Accordingly, the extra eight seats and 100,000 first preference votes received by the SNP compared to 2012 is proof positive that the independence bubble has burst.

Forget the inconvenient fact that the SNP have nearly the same number of council seats as the Tories and Labour combined. Forget the fact that the SNP have unseated Labour as the ruling party in Glasgow after nearly half a century of dominance. Forget the fact that the SNP are the largest party in more than half of all councils and the four major cities in Scotland.

Don’t mention the 56 out of 59 Scottish MPs won at the last General Election and the dominance of Holyrood by independence-supporting MSPs. And especially ignore the fact that the last few opinion polls have shown a majority in Scotland now supporting independence.

Let’s see how things play out on June 8, and see whose bubble is burst when the actual facts are available.

John Murphy
West Lothian

IN 2012, the SNP won 425 seats, with 31 more than the second-place Labour. In 2017, it was 431 seats, with 105 more than the second-place Tories.

In 2012, the SNP were the largest party in Dundee. In 2017, the SNP were the largest party in Dundee, Aberdeen, Edinburgh and Glasgow.

Apart from The National, was this reflected in the media?

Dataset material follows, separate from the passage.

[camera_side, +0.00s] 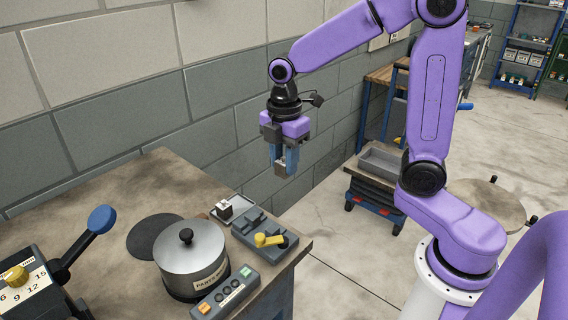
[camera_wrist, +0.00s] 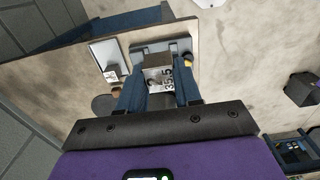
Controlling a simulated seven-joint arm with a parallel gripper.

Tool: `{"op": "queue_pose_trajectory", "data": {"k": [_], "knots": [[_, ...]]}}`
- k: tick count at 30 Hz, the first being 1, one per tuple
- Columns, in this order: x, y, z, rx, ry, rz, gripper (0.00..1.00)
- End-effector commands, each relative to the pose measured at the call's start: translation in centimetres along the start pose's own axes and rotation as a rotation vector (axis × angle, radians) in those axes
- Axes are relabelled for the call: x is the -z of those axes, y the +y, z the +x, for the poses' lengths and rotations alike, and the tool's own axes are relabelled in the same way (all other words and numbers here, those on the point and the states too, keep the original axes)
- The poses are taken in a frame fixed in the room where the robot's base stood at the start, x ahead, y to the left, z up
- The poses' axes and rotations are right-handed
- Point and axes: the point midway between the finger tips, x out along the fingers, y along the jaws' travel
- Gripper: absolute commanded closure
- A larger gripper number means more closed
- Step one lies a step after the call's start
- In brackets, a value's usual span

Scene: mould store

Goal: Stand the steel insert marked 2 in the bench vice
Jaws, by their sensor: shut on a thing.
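My gripper (camera_side: 284,168) is shut on a steel block (camera_side: 282,171) and holds it in the air, clear of the bench. The grey bench vice (camera_side: 253,226) with a yellow handle stands on the bench's right end, below my gripper. In the wrist view the vice (camera_wrist: 142,48) is partly hidden behind the block. Another small steel block (camera_side: 224,209) stands on a pale tray; its mark is too small to read.
A lidded metal pot (camera_side: 190,258), a button box (camera_side: 226,292) and a dark round mat (camera_side: 153,235) are on the wooden bench (camera_side: 120,195). A blue-handled lever device (camera_side: 40,285) is front left. The grey wall is behind; a cart (camera_side: 380,160) stands to the right.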

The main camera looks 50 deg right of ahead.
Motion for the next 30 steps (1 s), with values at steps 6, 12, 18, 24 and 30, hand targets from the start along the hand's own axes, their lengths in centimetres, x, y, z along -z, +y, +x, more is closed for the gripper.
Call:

Of course not!

Instead we were inundated with messages of Ruth’s emphatic Conservative victory, and told that if the SNP won 50 out of 59 seats at the General Election then this would be in fact a resounding defeat!

So let’s now battle against the “I’m alright Jack brigade”, the ongoing and increasing austerity programme, and the "if you can’t be right be wrong at the pitch of your voice!” ruthless (or useless) rhetoric, thus ensuring that June will bring on the end of May!

Robin Maclean
Croftfoot and Fort Augustus

AS always, Carolyn Leckie has totally delivered in her column (Let’s not fall for the spin surrounding this election, The National, May 8). But praise too for Selma Rahman’s brilliant letter (Letters, May 8).

Well done both, along with all the other amazing input from your numerous regular contributors. I feel a lot better today than I did yesterday, having filtered out the Unionist spin!